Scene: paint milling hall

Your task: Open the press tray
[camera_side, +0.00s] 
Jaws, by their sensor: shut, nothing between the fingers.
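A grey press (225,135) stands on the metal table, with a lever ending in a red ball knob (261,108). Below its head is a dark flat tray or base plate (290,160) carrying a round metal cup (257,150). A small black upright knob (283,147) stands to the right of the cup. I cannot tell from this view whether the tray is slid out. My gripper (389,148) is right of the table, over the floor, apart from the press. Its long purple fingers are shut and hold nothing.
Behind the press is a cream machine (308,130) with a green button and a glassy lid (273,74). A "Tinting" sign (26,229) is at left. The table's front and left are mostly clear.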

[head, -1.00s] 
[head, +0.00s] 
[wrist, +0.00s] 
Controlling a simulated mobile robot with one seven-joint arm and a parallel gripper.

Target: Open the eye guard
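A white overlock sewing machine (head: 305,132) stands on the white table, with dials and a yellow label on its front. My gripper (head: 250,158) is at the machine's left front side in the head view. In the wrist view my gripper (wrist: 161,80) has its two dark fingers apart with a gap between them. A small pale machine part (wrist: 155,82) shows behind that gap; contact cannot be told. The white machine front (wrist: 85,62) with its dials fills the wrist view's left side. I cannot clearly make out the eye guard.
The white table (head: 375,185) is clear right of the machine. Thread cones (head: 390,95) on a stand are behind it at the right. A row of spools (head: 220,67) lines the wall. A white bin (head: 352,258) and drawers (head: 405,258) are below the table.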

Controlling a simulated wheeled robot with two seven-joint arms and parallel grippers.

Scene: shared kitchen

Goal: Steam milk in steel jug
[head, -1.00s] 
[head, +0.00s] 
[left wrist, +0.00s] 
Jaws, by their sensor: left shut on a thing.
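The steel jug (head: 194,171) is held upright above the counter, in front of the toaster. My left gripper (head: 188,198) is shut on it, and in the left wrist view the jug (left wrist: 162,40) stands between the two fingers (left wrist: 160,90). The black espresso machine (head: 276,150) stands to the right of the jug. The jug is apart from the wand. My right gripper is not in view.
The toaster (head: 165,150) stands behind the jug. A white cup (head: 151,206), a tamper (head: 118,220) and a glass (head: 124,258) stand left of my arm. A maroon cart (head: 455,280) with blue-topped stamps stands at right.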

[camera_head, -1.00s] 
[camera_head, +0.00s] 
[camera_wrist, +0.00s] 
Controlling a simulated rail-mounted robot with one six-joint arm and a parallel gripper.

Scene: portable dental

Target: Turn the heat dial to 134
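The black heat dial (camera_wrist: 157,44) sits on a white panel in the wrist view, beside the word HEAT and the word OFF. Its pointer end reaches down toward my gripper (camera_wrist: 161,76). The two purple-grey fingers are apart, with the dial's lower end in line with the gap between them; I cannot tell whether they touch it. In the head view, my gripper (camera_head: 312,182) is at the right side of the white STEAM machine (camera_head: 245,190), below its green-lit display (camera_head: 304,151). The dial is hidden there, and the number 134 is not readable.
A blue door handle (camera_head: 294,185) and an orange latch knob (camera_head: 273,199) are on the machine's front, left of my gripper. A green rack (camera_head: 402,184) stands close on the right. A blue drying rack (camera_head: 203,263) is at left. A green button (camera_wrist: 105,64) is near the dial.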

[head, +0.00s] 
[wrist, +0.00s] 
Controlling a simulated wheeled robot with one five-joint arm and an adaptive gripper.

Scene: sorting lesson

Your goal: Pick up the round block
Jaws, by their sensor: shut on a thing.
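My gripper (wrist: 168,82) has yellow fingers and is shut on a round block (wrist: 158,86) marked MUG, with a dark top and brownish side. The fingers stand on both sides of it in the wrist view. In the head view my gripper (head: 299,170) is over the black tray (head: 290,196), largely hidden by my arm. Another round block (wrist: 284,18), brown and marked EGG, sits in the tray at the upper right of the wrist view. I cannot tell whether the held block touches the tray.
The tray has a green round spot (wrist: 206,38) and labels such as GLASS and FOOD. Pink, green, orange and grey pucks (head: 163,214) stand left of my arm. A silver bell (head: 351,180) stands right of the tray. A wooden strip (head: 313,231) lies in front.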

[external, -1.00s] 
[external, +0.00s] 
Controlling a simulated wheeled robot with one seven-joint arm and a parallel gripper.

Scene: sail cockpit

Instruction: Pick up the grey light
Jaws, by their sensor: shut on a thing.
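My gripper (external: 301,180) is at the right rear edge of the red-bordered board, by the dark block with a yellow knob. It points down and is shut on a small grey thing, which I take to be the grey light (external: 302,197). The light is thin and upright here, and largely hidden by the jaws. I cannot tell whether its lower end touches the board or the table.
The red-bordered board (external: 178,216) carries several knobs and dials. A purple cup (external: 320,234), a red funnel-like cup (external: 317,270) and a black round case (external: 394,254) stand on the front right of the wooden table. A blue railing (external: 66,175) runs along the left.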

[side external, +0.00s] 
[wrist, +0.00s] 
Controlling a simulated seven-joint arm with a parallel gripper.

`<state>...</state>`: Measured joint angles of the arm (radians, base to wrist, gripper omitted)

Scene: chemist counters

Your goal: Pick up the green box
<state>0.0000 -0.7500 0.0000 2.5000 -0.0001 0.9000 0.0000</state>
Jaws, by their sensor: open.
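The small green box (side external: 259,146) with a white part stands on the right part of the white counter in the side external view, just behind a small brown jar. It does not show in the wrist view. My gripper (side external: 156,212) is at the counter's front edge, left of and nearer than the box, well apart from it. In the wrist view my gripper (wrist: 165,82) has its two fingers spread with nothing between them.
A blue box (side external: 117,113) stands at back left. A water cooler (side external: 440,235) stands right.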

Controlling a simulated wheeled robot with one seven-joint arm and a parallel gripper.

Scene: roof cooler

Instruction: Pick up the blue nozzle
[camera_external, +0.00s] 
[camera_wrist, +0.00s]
* * * * * * *
◆ Written task
Go through the material and copy out every line with "Controlling" in it.

◆ Solution
Controlling a simulated mobile robot with one seven-joint arm and a parallel gripper.
Controlling a simulated wheeled robot with two seven-joint arms and parallel grippers.
Controlling a simulated rail-mounted robot with one six-joint arm and a parallel gripper.
Controlling a simulated wheeled robot with one five-joint arm and an adaptive gripper.
Controlling a simulated wheeled robot with one seven-joint arm and a parallel gripper.
Controlling a simulated seven-joint arm with a parallel gripper.
Controlling a simulated wheeled robot with one seven-joint arm and a parallel gripper.

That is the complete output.